I like how sand batteries are the equivalent of sleeping on the ashes of your fire

octaane 2 hours ago

It's probably my ignorance about this sector, but I do find it impressive that they are getting that much storage capacity in a small area:

> "This latest project will use locally available natural sand, held in a container 14m high and 15m wide."

pythonguython 2 hours ago

A website called energy-storage dot news should not be mixing up energy and power

Ericson2314 2 hours ago

EU is going to have to either

- embrace nuclear

- embrace North Africa, admitting them as member states, and doing massive solar there, and doing massive grid expansion to carry it north. And then in top of that, will their way to sufficient storage like the rest of us.

We'll see what they choose :D

  • energy123 2 hours ago

    EU does have trouble with solar seasonality, but wind is seasonally anti-correlated with solar, and the geospatial correlation between different wind turbines drops off more than linearly with distance, and the EU covers a very large land mass as-is. You can also over-build solar inside Europe to have reasonable collection during winter.

    I also see no reason to admit North African states into the EU before an agreement can be reached about transporting solar. The geopolitical risks have always been about other states severing the link during a conflict with you, and less about the parties to the deal reneging. So whether Morocco or Algeria is part of the EU is quite immaterial to the risk profile.

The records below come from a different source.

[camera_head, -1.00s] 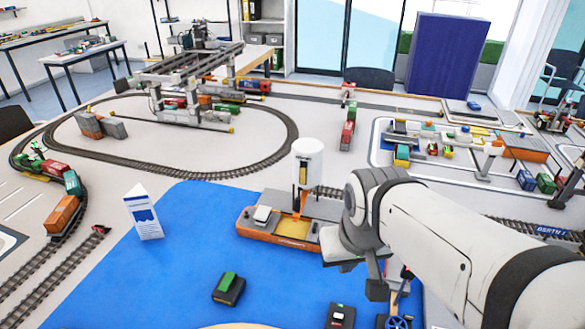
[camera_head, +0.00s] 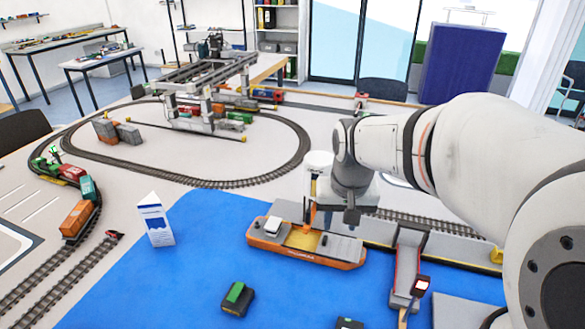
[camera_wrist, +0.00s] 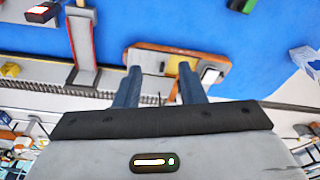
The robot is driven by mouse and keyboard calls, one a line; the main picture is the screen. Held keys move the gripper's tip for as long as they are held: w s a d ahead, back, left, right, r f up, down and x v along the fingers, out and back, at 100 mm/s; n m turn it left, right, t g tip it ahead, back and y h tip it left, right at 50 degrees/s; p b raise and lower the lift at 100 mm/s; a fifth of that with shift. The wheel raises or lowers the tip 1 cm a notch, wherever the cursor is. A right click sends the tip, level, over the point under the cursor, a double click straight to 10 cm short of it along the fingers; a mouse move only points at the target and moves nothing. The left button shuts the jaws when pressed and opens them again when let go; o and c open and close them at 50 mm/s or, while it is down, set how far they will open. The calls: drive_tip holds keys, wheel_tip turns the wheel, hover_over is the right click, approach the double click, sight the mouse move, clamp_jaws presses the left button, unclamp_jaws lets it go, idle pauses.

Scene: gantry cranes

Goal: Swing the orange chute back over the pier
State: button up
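A narrow orange piece (camera_head: 307,210), apparently the chute, hangs below the white silo (camera_head: 318,163) at the pier edge, beside the ship's hold. My arm partly hides the silo, so how far the chute reaches out over the ship is hard to tell. The orange-hulled ship (camera_head: 305,252) lies along the pier (camera_head: 378,243); it also shows in the wrist view (camera_wrist: 143,50). My gripper (camera_head: 352,216) hangs just right of the silo, above the ship's right end. In the wrist view my gripper (camera_wrist: 160,67) has its two fingers apart, with nothing visibly held between them.
A grey ramp with red sides (camera_head: 408,265) runs from the pier over the blue water, right of the ship. Track (camera_head: 430,224) runs behind the pier.

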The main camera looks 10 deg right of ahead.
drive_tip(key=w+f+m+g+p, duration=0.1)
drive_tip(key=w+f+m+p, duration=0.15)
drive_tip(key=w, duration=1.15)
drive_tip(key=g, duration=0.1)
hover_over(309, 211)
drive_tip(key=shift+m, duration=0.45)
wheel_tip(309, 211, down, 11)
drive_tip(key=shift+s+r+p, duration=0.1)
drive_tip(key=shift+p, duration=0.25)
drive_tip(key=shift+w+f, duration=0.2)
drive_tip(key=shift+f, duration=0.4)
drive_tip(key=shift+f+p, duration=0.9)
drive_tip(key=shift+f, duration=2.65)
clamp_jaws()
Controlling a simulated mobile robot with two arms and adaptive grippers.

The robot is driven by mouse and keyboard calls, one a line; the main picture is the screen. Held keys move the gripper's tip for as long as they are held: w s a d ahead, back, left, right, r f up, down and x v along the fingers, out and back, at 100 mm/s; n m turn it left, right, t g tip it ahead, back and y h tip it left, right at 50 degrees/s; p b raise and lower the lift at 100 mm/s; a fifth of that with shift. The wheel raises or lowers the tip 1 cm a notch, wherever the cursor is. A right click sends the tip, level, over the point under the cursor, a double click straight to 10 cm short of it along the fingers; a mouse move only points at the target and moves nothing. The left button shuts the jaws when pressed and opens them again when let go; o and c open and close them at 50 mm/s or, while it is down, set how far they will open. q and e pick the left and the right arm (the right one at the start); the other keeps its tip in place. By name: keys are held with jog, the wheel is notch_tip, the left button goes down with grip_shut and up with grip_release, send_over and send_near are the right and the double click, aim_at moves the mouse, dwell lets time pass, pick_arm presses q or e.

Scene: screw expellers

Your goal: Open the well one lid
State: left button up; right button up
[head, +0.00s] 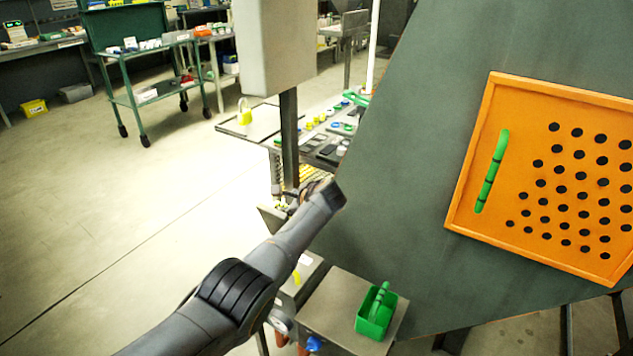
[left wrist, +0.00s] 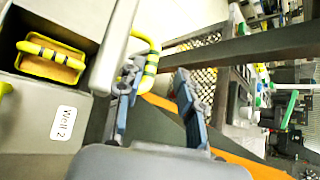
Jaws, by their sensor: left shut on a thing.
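My left gripper (head: 284,205) reaches to a machine with yellow parts behind a grey column in the head view. In the left wrist view, its fingers (left wrist: 158,92) are around a yellow handle with black bands (left wrist: 151,65), at the edge of a grey panel. Whether this handle belongs to the well one lid cannot be read, as no "Well 1" label shows. A label reading "Well 2" (left wrist: 62,123) is on the grey housing at left, below a yellow-rimmed recess with another yellow banded handle (left wrist: 52,50). My right gripper is not in view.
A grey column (head: 290,125) stands just behind my gripper. A large sloped grey-green panel with an orange perforated tray (head: 470,180) fills the right. A green caddy (head: 376,316) stands on a grey box below.

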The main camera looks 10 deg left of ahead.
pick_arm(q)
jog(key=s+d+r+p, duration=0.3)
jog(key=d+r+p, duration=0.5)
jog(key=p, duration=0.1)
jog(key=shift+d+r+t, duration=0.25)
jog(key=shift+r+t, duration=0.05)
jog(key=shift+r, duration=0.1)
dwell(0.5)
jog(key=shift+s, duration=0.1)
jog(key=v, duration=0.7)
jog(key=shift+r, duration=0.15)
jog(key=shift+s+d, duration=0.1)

    This kind of thing really does need simulation modelling to be reasoned about properly. The one thing I am confident in saying is that these single sentence just-so stories about what is and isn't a good idea are going to be wrong, because the fundamental principle is statistical diversification, which needs to be approached through simulation rather than through words.

    • pfdietz an hour ago

      Here's your modeling site:

      https://model.energy/

      It's helpful to have two flavors of storage; one short term and efficient (batteries), one long term with low capex (hydrogen, thermal). The last is the most undeveloped but there are promising ideas.